> TASK STATEMENT:
Below are some records. Retype exactly the lines from the one containing "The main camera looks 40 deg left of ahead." through the one containing "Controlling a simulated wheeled", both included, skipping every picture.

(Robot task records)

————

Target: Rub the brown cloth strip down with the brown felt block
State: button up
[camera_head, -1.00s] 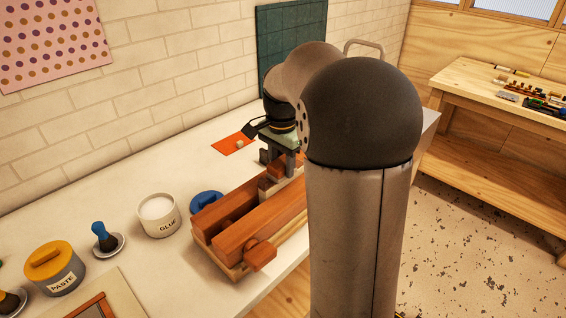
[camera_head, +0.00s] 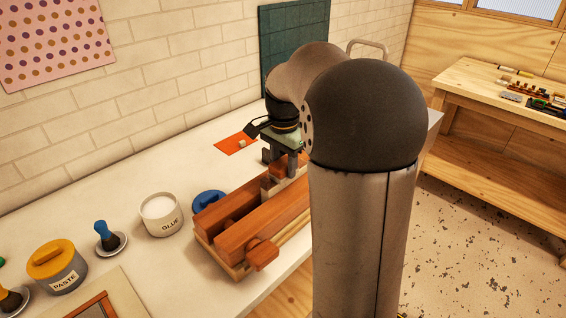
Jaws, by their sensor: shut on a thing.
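My gripper (camera_head: 280,158) is at the far end of a wooden press (camera_head: 233,238), with its fingers pointing down. It is shut on a small brown block (camera_head: 278,170), which looks like the felt block; it is partly hidden by the fingers. The block is low over the press's far end, and I cannot tell whether it touches anything below. I cannot make out the brown cloth strip; my arm covers the right part of the press.
Left of the press stand a blue lid (camera_head: 208,200), a glue pot (camera_head: 160,216), a blue-handled brush (camera_head: 106,237) on a dish and a paste jar (camera_head: 58,266). An orange sheet (camera_head: 236,144) lies behind my gripper. The bench is clear along the wall.

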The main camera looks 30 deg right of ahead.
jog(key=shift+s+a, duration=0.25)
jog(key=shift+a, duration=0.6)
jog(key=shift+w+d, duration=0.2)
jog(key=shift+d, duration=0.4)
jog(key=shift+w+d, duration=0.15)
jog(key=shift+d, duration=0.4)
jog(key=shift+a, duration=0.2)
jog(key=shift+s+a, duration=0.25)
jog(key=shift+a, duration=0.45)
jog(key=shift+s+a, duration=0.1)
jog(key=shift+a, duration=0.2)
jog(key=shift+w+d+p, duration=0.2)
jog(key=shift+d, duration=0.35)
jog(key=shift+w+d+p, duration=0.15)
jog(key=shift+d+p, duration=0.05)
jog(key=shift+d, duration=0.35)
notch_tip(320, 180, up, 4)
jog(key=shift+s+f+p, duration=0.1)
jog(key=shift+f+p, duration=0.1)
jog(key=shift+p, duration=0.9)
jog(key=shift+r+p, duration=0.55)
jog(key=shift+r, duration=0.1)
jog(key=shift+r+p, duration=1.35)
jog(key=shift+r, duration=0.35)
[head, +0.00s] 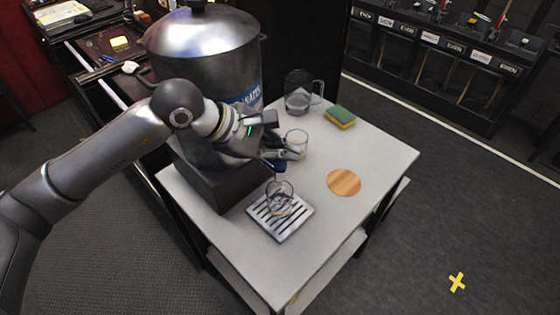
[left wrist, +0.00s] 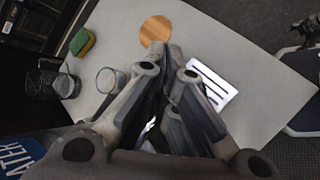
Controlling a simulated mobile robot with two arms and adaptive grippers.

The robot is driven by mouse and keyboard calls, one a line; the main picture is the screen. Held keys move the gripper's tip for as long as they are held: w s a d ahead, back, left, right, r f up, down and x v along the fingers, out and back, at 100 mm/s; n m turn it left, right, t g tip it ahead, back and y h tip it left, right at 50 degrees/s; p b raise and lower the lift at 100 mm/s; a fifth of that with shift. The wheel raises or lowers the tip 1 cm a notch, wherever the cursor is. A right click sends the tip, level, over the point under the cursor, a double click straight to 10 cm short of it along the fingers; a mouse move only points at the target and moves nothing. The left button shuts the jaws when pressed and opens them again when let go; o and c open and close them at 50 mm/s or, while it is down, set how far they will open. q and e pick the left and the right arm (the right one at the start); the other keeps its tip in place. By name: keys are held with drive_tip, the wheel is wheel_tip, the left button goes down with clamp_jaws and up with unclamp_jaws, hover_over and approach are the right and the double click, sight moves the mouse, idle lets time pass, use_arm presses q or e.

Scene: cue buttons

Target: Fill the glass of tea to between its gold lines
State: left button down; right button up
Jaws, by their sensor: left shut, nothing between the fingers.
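A clear tea glass (head: 281,200) stands on the slotted metal drip tray (head: 292,225), under the urn's tap; its gold lines and contents are too small to make out. The large metal urn (head: 200,50) stands on a dark base at the table's left. My left gripper (head: 288,155) is shut and empty beside the tap, above and behind the glass. I cannot tell whether it touches the tap. In the left wrist view its fingers (left wrist: 172,65) hide the tap and glass; part of the drip tray (left wrist: 222,88) shows. My right gripper is not in view.
Another glass (head: 297,138) stands just behind my left gripper. A glass pitcher (head: 298,100) and a green-yellow sponge (head: 340,117) are at the back. A round wooden coaster (head: 344,182) lies to the right. The white table (head: 385,155) is clear at its right and front.

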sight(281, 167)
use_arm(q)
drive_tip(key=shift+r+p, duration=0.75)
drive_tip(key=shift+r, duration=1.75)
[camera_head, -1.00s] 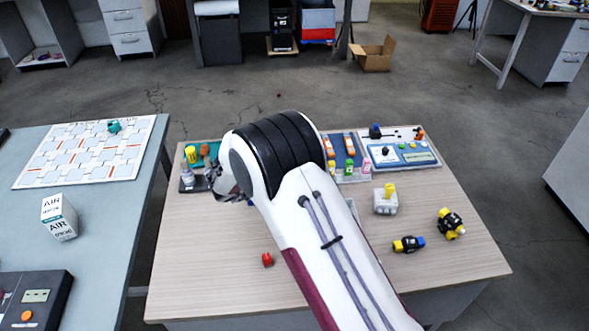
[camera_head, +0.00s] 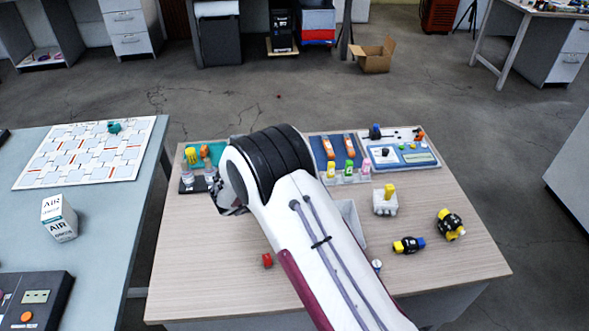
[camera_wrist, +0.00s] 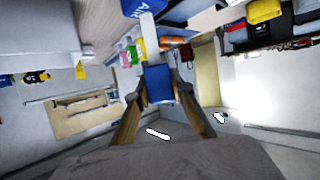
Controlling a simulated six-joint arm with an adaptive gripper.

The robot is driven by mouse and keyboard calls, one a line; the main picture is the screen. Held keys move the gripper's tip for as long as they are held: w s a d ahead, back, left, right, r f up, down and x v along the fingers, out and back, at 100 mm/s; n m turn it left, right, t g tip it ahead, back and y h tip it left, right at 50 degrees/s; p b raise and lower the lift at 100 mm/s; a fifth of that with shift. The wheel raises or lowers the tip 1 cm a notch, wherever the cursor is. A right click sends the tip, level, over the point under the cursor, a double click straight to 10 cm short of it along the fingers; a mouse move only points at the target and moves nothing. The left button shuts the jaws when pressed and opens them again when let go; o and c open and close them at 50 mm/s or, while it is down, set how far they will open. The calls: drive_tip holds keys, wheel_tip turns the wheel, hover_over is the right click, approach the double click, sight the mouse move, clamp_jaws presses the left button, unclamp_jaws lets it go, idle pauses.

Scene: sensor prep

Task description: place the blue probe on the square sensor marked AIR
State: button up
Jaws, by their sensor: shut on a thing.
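My gripper (camera_wrist: 160,88) is shut on a blue block-like part in the wrist view, which I take to be the blue probe (camera_wrist: 158,84). In the head view, my gripper (camera_head: 228,198) is mostly hidden behind my arm over the left of the wooden table, and the probe is hidden. A white box marked AIR (camera_head: 59,218) stands on the left table. No square sensor shows clearly.
The wooden table (camera_head: 205,280) holds small bottles (camera_head: 349,167), a grey-white box (camera_head: 385,203), black-and-yellow parts (camera_head: 451,224) and a red piece (camera_head: 267,260). A white tray (camera_head: 350,217) is partly behind my arm. The wooden table's front left is mostly clear. A gap separates the tables.

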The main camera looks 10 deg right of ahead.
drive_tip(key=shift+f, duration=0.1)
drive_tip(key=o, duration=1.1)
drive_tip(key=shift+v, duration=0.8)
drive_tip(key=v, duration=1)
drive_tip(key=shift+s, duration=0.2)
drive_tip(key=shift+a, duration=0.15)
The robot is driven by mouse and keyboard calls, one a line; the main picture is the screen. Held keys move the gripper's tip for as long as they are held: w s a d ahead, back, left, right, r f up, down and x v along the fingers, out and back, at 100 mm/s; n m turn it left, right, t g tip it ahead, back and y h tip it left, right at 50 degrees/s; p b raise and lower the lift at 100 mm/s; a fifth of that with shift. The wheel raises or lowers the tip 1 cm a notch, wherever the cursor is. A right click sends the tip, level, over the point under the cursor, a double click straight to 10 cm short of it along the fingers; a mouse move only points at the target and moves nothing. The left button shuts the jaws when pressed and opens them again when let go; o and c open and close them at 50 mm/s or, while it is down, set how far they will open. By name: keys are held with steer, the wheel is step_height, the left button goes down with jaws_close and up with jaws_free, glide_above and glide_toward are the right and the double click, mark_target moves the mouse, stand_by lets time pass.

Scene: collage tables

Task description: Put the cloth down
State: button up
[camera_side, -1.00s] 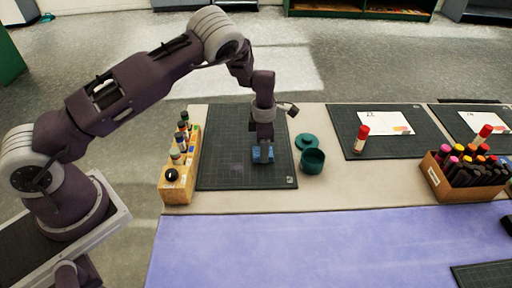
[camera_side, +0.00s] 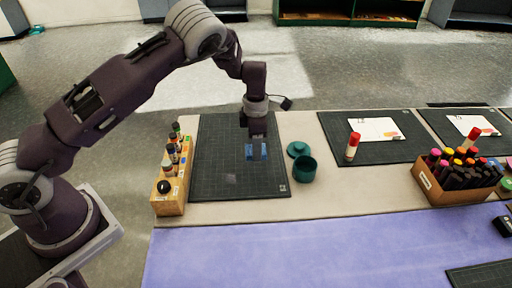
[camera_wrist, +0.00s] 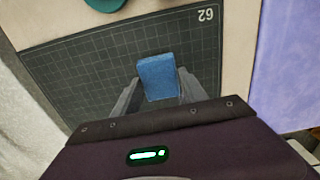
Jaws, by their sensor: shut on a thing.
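A small folded blue cloth (camera_side: 256,151) is between the fingers of my gripper (camera_side: 256,158), over the dark gridded mat (camera_side: 225,165). In the wrist view the blue cloth (camera_wrist: 158,77) shows between the two grey fingers of my gripper (camera_wrist: 156,92), which are shut on it. The mat (camera_wrist: 85,70) spreads beneath it. I cannot tell for certain whether the cloth touches the mat.
A wooden rack of small bottles (camera_side: 171,183) stands at the mat's left edge. A teal pot (camera_side: 304,170) and its lid (camera_side: 298,149) sit just right of the mat. A marker box (camera_side: 458,180) is farther right. The mat's front part is clear.

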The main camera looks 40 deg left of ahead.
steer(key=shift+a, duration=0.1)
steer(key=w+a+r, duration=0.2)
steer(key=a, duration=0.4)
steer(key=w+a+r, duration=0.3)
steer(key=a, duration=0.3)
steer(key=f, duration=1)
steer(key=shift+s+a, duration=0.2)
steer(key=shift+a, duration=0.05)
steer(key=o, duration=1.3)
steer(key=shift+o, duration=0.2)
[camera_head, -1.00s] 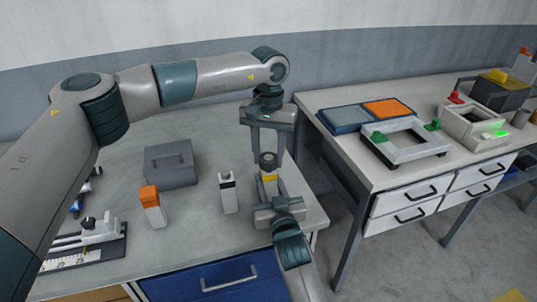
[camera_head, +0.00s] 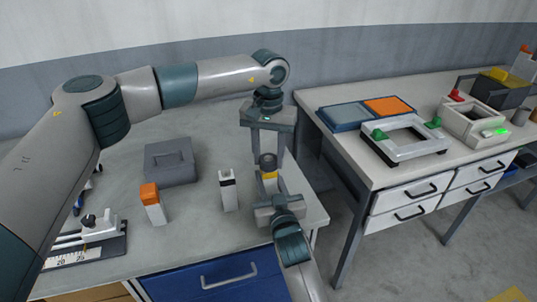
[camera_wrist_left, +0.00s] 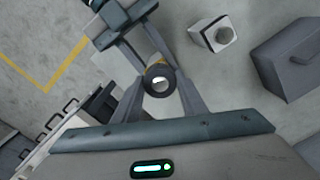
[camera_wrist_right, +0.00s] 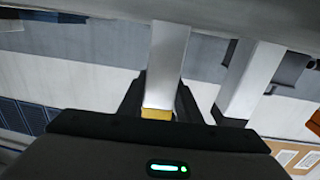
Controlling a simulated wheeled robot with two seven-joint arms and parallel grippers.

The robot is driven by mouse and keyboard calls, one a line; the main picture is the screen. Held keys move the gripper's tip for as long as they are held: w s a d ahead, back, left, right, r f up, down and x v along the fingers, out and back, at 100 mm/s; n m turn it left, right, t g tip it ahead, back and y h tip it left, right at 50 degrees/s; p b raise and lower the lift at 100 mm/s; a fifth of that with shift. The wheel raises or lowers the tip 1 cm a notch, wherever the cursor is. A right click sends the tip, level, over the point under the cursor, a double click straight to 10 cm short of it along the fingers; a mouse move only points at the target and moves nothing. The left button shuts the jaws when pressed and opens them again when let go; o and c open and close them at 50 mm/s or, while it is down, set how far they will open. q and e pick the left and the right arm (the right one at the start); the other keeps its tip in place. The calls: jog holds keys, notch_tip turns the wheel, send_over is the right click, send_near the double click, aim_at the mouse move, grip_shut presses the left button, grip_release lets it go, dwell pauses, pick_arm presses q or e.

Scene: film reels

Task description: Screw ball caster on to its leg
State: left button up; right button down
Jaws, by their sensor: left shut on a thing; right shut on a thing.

————

> WORKED SOLUTION:
The main camera looks 40 deg left of ahead.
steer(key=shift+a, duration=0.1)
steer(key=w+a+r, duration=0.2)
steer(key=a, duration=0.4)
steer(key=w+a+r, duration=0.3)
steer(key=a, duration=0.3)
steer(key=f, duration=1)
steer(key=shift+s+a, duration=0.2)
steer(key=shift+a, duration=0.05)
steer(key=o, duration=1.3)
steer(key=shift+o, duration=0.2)
[camera_head, -1.00s] 
[camera_head, +0.00s] 
[camera_wrist_left, +0.00s] 
[camera_wrist_right, +0.00s] 
Controlling a simulated wheeled robot with two seven-joint arms and parallel grippers.

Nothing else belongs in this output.